Leicht Transfer & Storage Co. v. Pallet Central Enterprises, Inc. (Crime Insurance Coverage)

In Leicht Transfer & Storage Co. v. Pallet Central Enterprises, Inc. (2019 WI 61), the Wisconsin Supreme Court held that amounts paid in response to forged delivery tickets are not covered losses under a crime insurance policy.

The underlying claim in the case arose when Pallet Central forged delivery tickets to Leicht. The companies used delivery tickets, which accompanied shipments, for inventory and billing purposes. The delivery tickets ultimately were part of an invoice package, and Leicht paid the invoices. Leicht paid $505,000 in response to the forged delivery tickets. When Leicht discovered the delivery tickets were for pallets it had never ordered or received, it filed a claim for its losses to its insurer, Hiscox Insurance Company, under its forgery coverage policy.

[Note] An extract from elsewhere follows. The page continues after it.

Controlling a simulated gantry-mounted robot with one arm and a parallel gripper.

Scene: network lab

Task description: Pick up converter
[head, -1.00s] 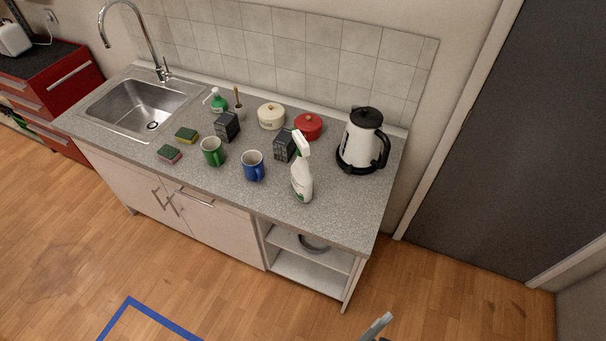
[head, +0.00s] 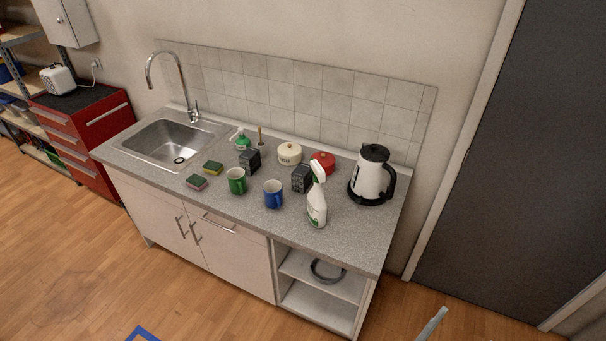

Hiscox denied coverage, arguing the delivery tickets were not a type of covered forged document under Leicht’s crime insurance policy. Leicht argued that the forged delivery tickets should be considered a “direction to pay” under the covered losses in the Hiscox policy.

The Supreme Court ruled in favor of Hiscox. The 6-1 decision stated that the delivery tickets were not covered “directions to pay” under the crime insurance policy because they do not reference any payment or amount due; instead, the delivery tickets simply gave details on the pallets delivered. While the companies used the delivery tickets in function as a direction to pay, the tickets are not actually a direction to pay under the policy.

In a dissent, Justice Ann Walsh Bradley sides with Leicht, arguing that, reading the policy from the perspective of a reasonable insured, the companies’ habitual practices related to the delivery tickets make them a direction to pay covered under the Hiscox policy. According to the dissent, the delivery tickets also fulfill other coverage requirements under the policy, including that they are similar to the listed covered forged documents under the policy and that the forged signatures on the delivery tickets were “purported to have been” made by Leicht employees.